> _OBJECTIVE_
Give again, verbatim, the lines between the line that contains "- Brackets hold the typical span" and the line that contains "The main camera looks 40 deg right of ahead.", counting both ends. Pictures are excluded from the copy.

> _DATASET EXTRACT_
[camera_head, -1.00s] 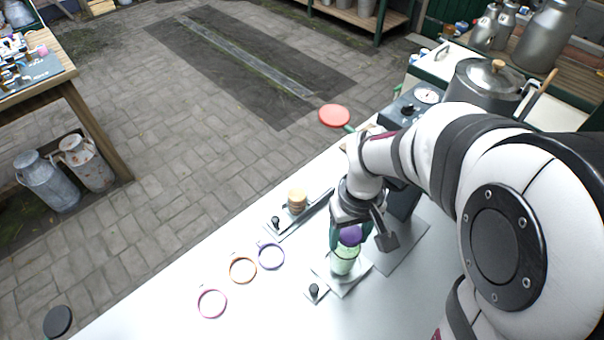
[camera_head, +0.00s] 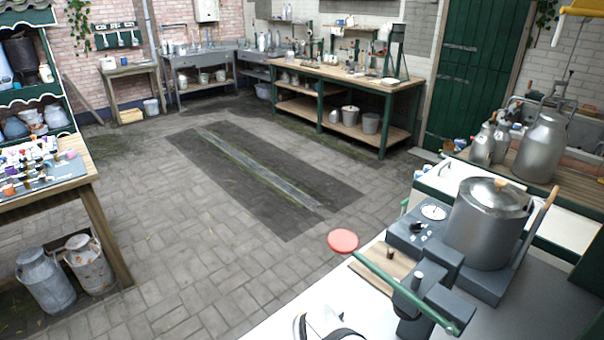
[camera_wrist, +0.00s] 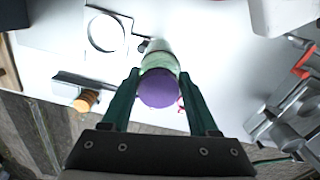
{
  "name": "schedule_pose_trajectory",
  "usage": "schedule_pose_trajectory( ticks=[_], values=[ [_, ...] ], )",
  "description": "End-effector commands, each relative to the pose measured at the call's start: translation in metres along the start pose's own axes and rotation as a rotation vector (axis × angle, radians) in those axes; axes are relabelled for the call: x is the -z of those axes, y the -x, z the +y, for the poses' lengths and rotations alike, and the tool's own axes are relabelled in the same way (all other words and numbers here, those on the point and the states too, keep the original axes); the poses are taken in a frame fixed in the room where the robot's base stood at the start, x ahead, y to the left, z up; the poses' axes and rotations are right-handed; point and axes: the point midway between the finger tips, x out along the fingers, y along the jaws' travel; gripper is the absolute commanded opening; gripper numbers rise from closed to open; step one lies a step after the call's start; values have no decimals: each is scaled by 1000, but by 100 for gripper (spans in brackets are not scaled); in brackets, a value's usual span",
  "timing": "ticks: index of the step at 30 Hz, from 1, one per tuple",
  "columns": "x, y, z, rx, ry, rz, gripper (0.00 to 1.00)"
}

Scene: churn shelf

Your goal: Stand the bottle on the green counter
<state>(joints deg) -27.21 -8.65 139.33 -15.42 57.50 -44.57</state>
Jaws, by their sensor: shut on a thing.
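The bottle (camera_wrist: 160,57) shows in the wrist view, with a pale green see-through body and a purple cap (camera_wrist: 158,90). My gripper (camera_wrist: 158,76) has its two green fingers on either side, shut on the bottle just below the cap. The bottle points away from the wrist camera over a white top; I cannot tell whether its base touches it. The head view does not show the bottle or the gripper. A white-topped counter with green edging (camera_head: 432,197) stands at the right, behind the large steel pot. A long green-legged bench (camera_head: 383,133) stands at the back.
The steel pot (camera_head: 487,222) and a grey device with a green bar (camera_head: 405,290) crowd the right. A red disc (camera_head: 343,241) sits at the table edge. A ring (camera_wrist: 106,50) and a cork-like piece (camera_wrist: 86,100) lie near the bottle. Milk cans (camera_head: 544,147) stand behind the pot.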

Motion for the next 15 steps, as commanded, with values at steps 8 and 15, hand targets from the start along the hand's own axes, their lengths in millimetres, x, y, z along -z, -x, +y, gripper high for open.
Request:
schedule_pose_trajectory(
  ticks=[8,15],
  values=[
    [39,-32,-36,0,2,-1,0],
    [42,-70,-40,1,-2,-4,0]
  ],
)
...
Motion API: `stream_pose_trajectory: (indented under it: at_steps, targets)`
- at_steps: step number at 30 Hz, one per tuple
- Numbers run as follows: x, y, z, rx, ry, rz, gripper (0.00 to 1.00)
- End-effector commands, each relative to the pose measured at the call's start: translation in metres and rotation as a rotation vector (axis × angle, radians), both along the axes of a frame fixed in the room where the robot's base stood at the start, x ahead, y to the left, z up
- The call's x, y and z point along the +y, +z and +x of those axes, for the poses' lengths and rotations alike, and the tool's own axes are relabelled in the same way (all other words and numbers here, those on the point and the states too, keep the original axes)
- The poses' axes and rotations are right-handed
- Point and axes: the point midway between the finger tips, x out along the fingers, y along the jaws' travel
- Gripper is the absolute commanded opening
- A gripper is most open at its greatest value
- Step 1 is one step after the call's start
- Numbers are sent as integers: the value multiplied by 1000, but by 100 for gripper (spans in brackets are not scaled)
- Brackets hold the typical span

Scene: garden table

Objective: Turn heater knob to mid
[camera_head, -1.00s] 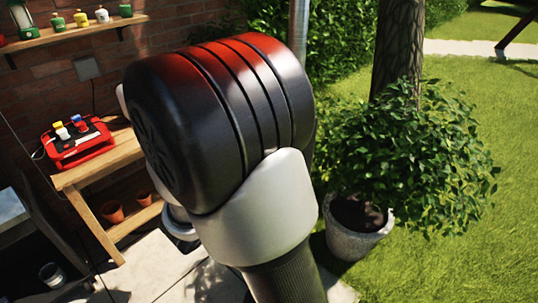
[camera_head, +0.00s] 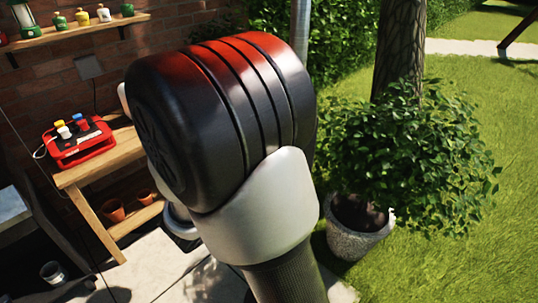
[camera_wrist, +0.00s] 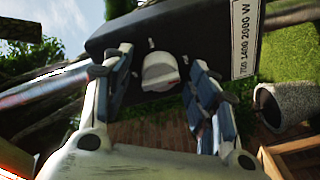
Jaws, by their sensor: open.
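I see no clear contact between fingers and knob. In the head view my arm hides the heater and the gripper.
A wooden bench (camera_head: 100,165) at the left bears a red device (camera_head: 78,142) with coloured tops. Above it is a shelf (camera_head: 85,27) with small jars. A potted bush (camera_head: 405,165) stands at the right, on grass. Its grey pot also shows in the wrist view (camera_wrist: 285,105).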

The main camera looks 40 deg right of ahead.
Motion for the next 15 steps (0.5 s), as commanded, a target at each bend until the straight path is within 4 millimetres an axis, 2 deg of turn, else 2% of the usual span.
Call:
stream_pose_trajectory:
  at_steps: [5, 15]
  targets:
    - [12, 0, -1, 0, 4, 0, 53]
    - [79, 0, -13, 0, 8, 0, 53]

> _FULL SOLUTION_
- Brackets hold the typical span

Scene: garden table

Objective: Turn heater knob to mid
[camera_head, -1.00s] 
[camera_head, +0.00s] 
[camera_wrist, +0.00s] 
Jaws, by their sensor: open.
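I see no clear contact between fingers and knob. In the head view my arm hides the heater and the gripper.
A wooden bench (camera_head: 100,165) at the left bears a red device (camera_head: 78,142) with coloured tops. Above it is a shelf (camera_head: 85,27) with small jars. A potted bush (camera_head: 405,165) stands at the right, on grass. Its grey pot also shows in the wrist view (camera_wrist: 285,105).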

The main camera looks 40 deg right of ahead.

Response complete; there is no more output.